Community Corner
Tale of a Man's Disappearance at Sea
Local journalist delves into mysterious disappearance of Glenville resident George Smith IV.
Man Overboard, subtitled Inside the Honeymoon Cruise Murder, by Joan Lownds, is the tragic story of two local newlyweds whose wedding trip was a cruise into the eastern Mediterranean.
Many will recall at least the broad outlines of the story. A handsome young Greenwich High alumnus and football player George Smith IV, grew up in Glenville as a real home-town boy. George I had pitched for the Dodgers around 1917 and returned to teach math at Greenwich High. George II was a local dentist noted for giving care to people who couldn’t afford it. George III and his English-born wife Maureen owned Cos Cob Liquor Store on the Post Road, which George IV – who had a business degree from Babson – expected some day to run because he liked people and desk work as a computer guy bored him.
To be sure, Ms.

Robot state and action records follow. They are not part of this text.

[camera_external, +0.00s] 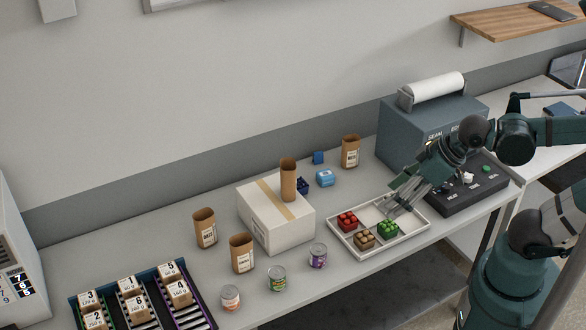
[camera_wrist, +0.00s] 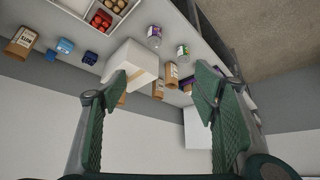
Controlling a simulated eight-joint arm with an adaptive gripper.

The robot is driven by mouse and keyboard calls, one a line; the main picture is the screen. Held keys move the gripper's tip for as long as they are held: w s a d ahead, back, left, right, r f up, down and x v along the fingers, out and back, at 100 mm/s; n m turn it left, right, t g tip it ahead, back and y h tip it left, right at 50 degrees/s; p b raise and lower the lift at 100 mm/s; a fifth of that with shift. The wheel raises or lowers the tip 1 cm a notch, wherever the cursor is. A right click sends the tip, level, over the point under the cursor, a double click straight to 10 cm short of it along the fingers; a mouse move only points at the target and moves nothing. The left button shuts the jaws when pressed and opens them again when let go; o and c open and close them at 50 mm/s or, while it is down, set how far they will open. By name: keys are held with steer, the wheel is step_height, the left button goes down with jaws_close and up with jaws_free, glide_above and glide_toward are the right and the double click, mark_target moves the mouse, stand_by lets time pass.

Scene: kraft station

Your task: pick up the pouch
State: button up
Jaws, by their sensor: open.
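Several brown kraft pouches stand upright in the external view; which one the task means I cannot tell. One pouch (camera_external: 350,152) is at the back near the grey machine, one pouch (camera_external: 288,180) is at the white box, and two others, a left pouch (camera_external: 205,228) and a front pouch (camera_external: 241,253), are left of the box. My gripper (camera_external: 396,208) is over the sectioned tray (camera_external: 358,250), apart from every pouch. In the wrist view my gripper (camera_wrist: 160,78) is open and empty, with a labelled pouch (camera_wrist: 21,43) at the upper left.
The white box (camera_external: 268,225) with tape stands mid-table. Blue items (camera_external: 325,178) lie behind it. Several cans, including a purple one (camera_external: 318,255), line the front edge. A grey machine (camera_external: 410,130) stands at the right, a rack of numbered packets (camera_external: 140,300) at the left.

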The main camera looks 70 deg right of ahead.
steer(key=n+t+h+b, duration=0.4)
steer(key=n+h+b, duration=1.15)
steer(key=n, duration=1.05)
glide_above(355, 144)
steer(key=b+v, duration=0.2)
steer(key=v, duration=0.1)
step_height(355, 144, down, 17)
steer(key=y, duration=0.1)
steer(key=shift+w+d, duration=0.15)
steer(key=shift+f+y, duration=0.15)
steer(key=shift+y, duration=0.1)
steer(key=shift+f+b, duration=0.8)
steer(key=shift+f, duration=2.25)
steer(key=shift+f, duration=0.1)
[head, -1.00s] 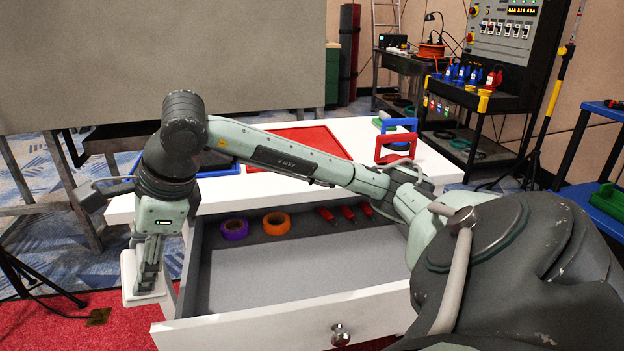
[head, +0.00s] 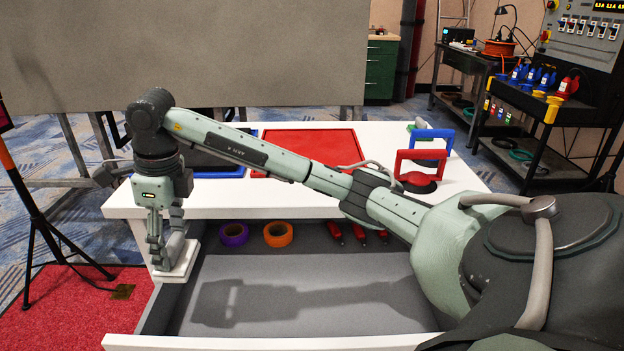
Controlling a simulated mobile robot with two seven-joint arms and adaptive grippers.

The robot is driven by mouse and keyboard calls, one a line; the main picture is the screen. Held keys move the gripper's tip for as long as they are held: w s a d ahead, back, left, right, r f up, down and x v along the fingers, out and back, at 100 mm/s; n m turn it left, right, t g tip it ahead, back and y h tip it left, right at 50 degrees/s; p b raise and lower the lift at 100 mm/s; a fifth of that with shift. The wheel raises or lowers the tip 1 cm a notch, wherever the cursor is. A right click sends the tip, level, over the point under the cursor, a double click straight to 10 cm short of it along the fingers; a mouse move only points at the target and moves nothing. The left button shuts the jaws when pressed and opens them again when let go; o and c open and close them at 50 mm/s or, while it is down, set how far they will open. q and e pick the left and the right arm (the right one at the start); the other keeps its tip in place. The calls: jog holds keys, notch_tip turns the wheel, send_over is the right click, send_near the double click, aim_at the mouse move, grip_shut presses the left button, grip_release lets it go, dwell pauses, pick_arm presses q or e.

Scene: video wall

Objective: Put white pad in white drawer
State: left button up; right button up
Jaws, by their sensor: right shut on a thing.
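The white pad (head: 178,262) is in the grip of my right gripper (head: 160,256), whose arm reaches in from the right across the drawer. The gripper points down and is shut on the pad. The pad is at the left side wall of the open white drawer (head: 270,343); I cannot tell whether it touches the wall or is above it. The drawer has a white front and a grey floor, with the arm's shadow on it. My left gripper is not in view.
At the back of the drawer lie a purple tape roll (head: 234,234), an orange tape roll (head: 278,234) and several red tools (head: 334,232). On the white top are a red tray (head: 325,148) and red and blue handled things (head: 420,157). The drawer's middle is clear.

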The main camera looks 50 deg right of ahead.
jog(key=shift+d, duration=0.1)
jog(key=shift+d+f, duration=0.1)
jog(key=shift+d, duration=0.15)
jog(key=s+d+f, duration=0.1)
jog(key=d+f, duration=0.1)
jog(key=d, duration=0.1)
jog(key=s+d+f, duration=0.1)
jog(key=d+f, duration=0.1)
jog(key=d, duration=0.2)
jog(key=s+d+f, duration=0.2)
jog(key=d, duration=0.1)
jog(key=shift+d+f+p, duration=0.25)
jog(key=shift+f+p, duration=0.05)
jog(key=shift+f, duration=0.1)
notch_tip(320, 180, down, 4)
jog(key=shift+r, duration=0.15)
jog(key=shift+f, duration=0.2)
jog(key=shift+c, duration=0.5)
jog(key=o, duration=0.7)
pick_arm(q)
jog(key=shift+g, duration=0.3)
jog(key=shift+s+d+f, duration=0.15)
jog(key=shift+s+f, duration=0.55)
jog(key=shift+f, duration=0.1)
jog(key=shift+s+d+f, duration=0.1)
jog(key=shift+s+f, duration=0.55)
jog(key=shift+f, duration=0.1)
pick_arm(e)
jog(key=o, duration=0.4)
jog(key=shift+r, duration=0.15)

Lownds feels the necessity to include the usual huff and puff about our town, “a privileged enclave on Fairfield County’s gold coast,” whose eponymous “Avenue gleams with tony stores” where women shop “dressed in fur coats.” So when George IV met beautiful Jennifer Hagel, a cop’s daughter who lived near the Berlin Turnpike, he “tried to bridge the gap between his wealthy, sheltered Greenwich world and blue collar Cromwell.” A kid from Glenville who aspired to manage a small liquor store from a “wealthy, sheltered … world” seems a bit of a gee-whiz stretch to me.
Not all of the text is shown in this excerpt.